Se o Manifesto repercutiu no mundo acadêmico e nas muitas entidades que constroem a resistência ao avanço predatório das plataformas digitais, sem respeito à cultura, aos valores nacionais e até mesmo à legislação do país e às nossas instituições, ele passou desapercebido do grande público. Afinal, o tema da soberania digital, tão relevante e estratégico para o futuro de qualquer país quanto a indústria do petróleo, parece não ocupar lugar nas preocupações da nossa mídia corporativa e das nossas elites.
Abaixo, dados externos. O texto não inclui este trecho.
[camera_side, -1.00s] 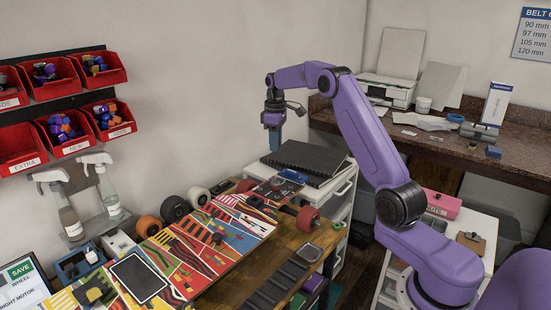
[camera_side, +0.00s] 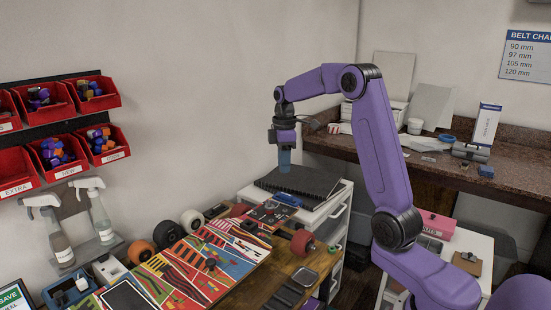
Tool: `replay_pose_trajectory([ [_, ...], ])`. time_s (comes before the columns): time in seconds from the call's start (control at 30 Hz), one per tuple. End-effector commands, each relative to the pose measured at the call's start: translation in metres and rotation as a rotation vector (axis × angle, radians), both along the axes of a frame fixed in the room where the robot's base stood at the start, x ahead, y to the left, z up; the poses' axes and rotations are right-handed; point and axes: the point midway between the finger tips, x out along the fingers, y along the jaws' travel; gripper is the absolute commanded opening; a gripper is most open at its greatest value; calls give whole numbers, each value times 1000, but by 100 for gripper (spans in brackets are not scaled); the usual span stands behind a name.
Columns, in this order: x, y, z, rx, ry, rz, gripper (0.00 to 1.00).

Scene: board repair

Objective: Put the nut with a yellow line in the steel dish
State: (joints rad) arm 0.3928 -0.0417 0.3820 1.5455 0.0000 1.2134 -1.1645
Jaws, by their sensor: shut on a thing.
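I cannot see a nut with a yellow line anywhere in the view. A small grey metal dish (camera_side: 305,276), which looks like the steel dish, lies on the wooden bench right of the colourful board. My gripper is above and behind it, well apart from it. I cannot make out anything in the dish.
The colourful board (camera_side: 232,258) covers much of the bench. Skateboard wheels (camera_side: 192,221) stand along its back edge, and a red wheel (camera_side: 302,243) is near the dish. The black notebook (camera_side: 310,180) lies on a white drawer unit.

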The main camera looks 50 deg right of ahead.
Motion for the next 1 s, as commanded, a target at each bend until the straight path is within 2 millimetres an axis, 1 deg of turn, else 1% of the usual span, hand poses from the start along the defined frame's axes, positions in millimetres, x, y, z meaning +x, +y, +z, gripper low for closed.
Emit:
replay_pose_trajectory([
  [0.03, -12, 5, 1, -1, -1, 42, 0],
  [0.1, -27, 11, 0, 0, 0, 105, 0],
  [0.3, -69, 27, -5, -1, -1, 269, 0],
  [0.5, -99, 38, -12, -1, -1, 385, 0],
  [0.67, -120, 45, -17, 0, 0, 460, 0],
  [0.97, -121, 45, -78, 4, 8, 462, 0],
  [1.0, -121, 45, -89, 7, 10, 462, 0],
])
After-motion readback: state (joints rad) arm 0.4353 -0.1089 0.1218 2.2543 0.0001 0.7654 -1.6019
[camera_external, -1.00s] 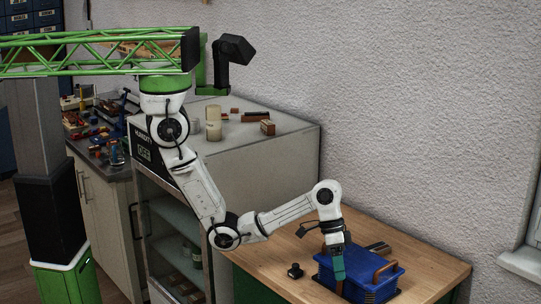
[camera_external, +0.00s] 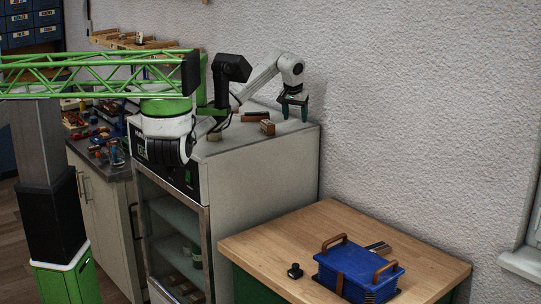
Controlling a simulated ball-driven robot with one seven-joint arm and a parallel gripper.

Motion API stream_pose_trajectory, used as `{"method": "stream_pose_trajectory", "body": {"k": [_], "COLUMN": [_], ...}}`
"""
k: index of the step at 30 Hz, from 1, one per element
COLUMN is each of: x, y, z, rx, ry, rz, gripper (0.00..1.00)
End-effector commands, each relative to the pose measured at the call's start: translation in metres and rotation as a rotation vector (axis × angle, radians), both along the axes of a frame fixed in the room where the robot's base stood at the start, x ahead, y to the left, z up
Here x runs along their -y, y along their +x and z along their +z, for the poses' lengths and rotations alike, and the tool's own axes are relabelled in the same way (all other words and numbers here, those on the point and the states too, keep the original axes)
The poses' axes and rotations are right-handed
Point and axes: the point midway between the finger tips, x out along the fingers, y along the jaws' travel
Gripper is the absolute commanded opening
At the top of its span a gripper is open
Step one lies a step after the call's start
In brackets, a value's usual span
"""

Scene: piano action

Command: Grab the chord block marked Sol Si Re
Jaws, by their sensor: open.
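My gripper (camera_external: 295,118) is over the right end of the grey cabinet's top, pointing down, with its green fingers apart and nothing visible between them. A small brown block with a lighter side (camera_external: 268,128) lies on the cabinet top, a little left of my gripper and apart from it. A flat dark brown piece (camera_external: 254,116) lies just behind that block. No marking can be read at this size, so I cannot tell which piece, if any, is the chord block marked Sol Si Re.
The cabinet (camera_external: 262,170) stands against the wall. Lower at the right, a wooden table (camera_external: 262,245) carries a blue box (camera_external: 350,272) with brown handles and a small black object (camera_external: 295,271). My arm covers the left part of the cabinet top.

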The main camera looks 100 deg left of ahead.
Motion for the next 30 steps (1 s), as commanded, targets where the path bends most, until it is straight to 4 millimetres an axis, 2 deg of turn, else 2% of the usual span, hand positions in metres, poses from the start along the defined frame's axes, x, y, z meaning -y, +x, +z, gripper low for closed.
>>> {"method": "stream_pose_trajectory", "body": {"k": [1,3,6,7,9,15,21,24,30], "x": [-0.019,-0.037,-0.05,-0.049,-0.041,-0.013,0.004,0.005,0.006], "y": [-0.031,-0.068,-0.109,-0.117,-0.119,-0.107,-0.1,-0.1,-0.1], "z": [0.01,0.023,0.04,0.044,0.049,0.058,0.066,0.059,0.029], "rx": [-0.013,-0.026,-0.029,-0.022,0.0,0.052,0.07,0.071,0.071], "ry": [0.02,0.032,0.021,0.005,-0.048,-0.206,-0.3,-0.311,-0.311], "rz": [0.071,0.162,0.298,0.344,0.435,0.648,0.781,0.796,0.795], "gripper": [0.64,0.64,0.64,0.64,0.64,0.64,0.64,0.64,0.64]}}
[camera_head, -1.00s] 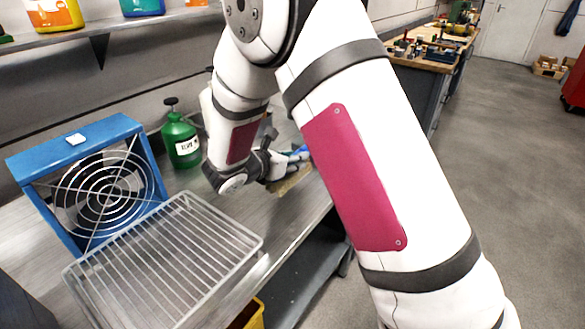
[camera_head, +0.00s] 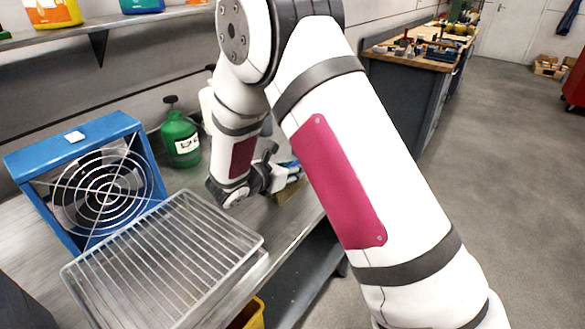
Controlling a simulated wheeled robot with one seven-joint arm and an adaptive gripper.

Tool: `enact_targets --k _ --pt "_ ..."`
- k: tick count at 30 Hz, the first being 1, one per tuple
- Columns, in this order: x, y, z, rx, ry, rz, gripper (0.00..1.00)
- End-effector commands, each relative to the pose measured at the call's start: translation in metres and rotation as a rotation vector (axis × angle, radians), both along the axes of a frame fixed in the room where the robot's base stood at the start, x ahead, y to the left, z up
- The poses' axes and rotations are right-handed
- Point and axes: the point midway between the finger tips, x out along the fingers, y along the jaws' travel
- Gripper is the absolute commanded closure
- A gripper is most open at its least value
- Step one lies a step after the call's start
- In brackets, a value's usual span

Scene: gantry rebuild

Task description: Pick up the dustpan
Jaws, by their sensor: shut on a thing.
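My gripper (camera_head: 291,172) is over the far right part of the metal bench, mostly hidden behind my own arm. It is shut on a blue thing (camera_head: 288,163), which I take to be the dustpan; only a small strip of it shows beside the fingers. Its full shape, and whether it touches the bench, cannot be seen. A tan, block-like piece (camera_head: 287,192) shows just below the fingers; I cannot tell whether it is part of the same thing.
A green bottle (camera_head: 181,138) stands left of my wrist. A blue framed fan (camera_head: 90,180) and a wire rack (camera_head: 165,255) fill the near left bench. A shelf (camera_head: 130,27) with containers runs above. Open floor (camera_head: 500,170) lies right of the bench.

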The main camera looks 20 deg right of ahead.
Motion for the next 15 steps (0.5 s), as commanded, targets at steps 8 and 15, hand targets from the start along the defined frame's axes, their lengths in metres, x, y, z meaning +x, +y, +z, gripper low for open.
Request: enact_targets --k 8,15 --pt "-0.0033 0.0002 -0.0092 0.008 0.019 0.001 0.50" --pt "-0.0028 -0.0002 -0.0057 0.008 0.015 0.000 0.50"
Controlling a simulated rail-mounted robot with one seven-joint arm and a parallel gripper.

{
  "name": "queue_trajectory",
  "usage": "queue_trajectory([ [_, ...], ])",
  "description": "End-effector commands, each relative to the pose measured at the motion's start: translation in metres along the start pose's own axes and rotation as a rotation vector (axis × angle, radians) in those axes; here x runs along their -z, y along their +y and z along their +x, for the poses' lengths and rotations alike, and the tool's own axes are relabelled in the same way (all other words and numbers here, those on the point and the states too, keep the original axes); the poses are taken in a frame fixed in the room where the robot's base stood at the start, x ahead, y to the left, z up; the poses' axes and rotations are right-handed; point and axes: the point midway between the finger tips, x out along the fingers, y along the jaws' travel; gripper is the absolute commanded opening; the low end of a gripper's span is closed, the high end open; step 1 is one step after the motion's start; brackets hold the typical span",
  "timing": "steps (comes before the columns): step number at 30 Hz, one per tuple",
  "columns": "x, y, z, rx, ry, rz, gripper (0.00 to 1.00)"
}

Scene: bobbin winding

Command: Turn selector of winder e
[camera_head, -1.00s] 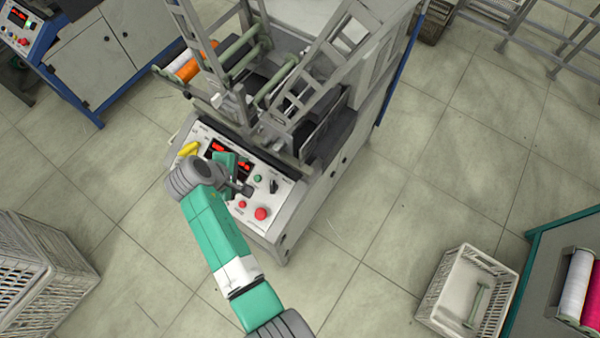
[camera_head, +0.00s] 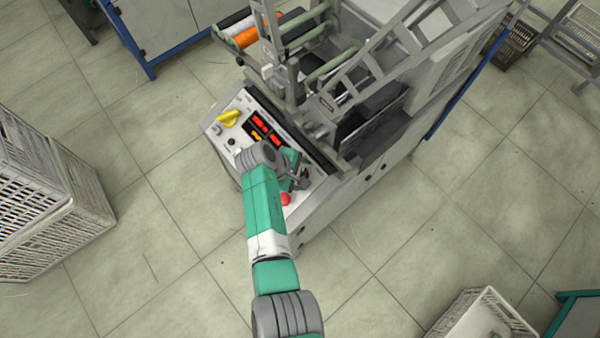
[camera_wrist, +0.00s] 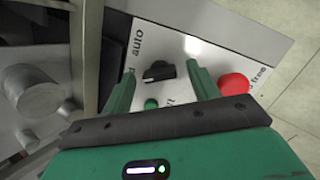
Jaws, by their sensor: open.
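The winder (camera_head: 345,85) stands in the middle of the head view, with a sloped control panel (camera_head: 219,129) at its near end. The black selector knob (camera_wrist: 158,71) shows in the wrist view on the white panel, beside the printed word "auto". My gripper (camera_wrist: 162,75) is open, and its two green fingers reach toward the panel on either side of the selector, with nothing between them that I can see held. Whether the fingertips touch the panel I cannot tell. In the head view my gripper (camera_head: 298,178) is over the panel's right part and hides the selector.
A red button (camera_wrist: 233,85) is right of my right finger; it also shows in the head view (camera_head: 286,199). A green button (camera_wrist: 151,104) lies just below the selector. A crate (camera_head: 50,200) stands left on open floor.

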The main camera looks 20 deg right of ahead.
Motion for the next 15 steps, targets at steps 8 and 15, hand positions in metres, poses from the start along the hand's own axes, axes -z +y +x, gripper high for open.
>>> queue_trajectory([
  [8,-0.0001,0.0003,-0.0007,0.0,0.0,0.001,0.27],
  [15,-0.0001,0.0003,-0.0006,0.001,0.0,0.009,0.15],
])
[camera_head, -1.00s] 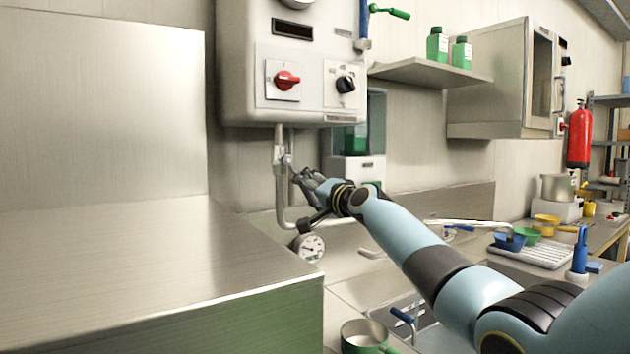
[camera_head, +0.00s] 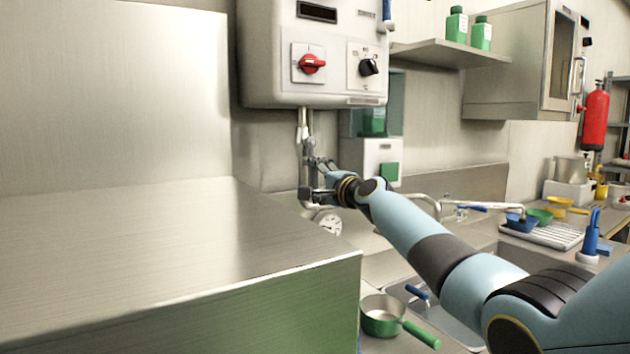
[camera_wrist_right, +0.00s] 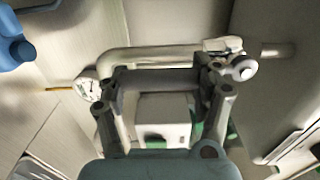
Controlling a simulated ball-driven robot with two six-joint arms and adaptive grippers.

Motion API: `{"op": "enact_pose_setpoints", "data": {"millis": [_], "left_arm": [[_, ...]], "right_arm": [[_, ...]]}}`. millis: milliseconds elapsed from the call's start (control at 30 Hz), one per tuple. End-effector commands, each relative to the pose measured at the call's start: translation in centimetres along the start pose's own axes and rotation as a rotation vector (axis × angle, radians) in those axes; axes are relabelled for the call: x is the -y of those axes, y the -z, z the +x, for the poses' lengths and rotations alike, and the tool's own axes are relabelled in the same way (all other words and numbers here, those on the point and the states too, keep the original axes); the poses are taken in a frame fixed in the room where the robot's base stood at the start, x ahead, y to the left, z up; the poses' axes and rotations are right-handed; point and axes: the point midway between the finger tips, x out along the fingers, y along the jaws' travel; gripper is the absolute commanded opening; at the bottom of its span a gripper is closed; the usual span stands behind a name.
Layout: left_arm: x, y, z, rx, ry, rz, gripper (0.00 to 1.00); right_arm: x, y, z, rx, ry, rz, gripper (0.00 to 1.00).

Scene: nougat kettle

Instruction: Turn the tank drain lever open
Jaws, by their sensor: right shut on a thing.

No momento, o Manifesto está angariando apoio de um conjunto de entidades da área do Direito, da Comunicação Social, dos Direitos Humanos, da Defesa da Igualdade Étnico-Racial e de Combate ao Racismo, de Defesa dos Direitos das Mulheres, dos Povos Originários, da População LGBTQIAPN+. O objetivo é levar o debate da urgência da defesa da soberania digital a diferentes plateias e públicos e, também, no âmbito do Congresso Nacional e das diversas instâncias do governo federal.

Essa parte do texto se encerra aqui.